--- BEGIN Supplied data ---
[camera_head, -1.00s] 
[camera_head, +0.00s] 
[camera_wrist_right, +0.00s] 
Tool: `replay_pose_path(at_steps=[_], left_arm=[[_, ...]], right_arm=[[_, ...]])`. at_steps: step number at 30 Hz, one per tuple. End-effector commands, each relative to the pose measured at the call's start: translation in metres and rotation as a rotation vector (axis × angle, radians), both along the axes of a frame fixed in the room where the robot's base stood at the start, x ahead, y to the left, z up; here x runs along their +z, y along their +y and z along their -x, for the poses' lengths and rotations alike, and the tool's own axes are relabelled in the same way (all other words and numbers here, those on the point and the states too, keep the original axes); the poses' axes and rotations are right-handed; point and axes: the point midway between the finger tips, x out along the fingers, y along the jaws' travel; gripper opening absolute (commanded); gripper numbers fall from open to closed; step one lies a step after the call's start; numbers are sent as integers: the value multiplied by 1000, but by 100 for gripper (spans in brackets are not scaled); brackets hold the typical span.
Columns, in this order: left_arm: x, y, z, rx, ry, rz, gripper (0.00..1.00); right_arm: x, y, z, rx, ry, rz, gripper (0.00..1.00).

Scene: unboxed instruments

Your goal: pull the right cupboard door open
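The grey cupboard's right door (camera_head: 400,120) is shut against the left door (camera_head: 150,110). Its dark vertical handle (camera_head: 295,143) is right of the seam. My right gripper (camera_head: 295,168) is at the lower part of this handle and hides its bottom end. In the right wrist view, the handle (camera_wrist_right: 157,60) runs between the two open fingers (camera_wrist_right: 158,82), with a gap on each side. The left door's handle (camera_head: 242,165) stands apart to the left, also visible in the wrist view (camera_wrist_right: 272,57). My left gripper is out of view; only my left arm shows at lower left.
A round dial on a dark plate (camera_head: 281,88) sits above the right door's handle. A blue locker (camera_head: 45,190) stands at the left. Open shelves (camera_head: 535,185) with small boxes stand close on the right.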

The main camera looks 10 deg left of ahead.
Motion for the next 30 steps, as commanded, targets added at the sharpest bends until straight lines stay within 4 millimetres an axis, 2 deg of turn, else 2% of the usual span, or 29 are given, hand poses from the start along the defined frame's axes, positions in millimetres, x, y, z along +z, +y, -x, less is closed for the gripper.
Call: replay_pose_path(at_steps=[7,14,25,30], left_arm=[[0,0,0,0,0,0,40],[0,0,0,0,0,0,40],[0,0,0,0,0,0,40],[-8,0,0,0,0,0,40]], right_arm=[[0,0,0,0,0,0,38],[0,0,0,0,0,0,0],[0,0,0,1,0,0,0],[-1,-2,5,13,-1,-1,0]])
--- END Supplied data ---
Repeat exactly the lines above, starting with the line that contains "Scene: unboxed instruments" and ending with the last line, both included, and nothing else.

Scene: unboxed instruments

Your goal: pull the right cupboard door open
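The grey cupboard's right door (camera_head: 400,120) is shut against the left door (camera_head: 150,110). Its dark vertical handle (camera_head: 295,143) is right of the seam. My right gripper (camera_head: 295,168) is at the lower part of this handle and hides its bottom end. In the right wrist view, the handle (camera_wrist_right: 157,60) runs between the two open fingers (camera_wrist_right: 158,82), with a gap on each side. The left door's handle (camera_head: 242,165) stands apart to the left, also visible in the wrist view (camera_wrist_right: 272,57). My left gripper is out of view; only my left arm shows at lower left.
A round dial on a dark plate (camera_head: 281,88) sits above the right door's handle. A blue locker (camera_head: 45,190) stands at the left. Open shelves (camera_head: 535,185) with small boxes stand close on the right.

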The main camera looks 10 deg left of ahead.
Motion for the next 30 steps, as commanded, targets added at the sharpest bends until straight lines stay within 4 millimetres an axis, 2 deg of turn, else 2% of the usual span, or 29 are given, hand poses from the start along the defined frame's axes, positions in millimetres, x, y, z along +z, +y, -x, less is closed for the gripper.
Call: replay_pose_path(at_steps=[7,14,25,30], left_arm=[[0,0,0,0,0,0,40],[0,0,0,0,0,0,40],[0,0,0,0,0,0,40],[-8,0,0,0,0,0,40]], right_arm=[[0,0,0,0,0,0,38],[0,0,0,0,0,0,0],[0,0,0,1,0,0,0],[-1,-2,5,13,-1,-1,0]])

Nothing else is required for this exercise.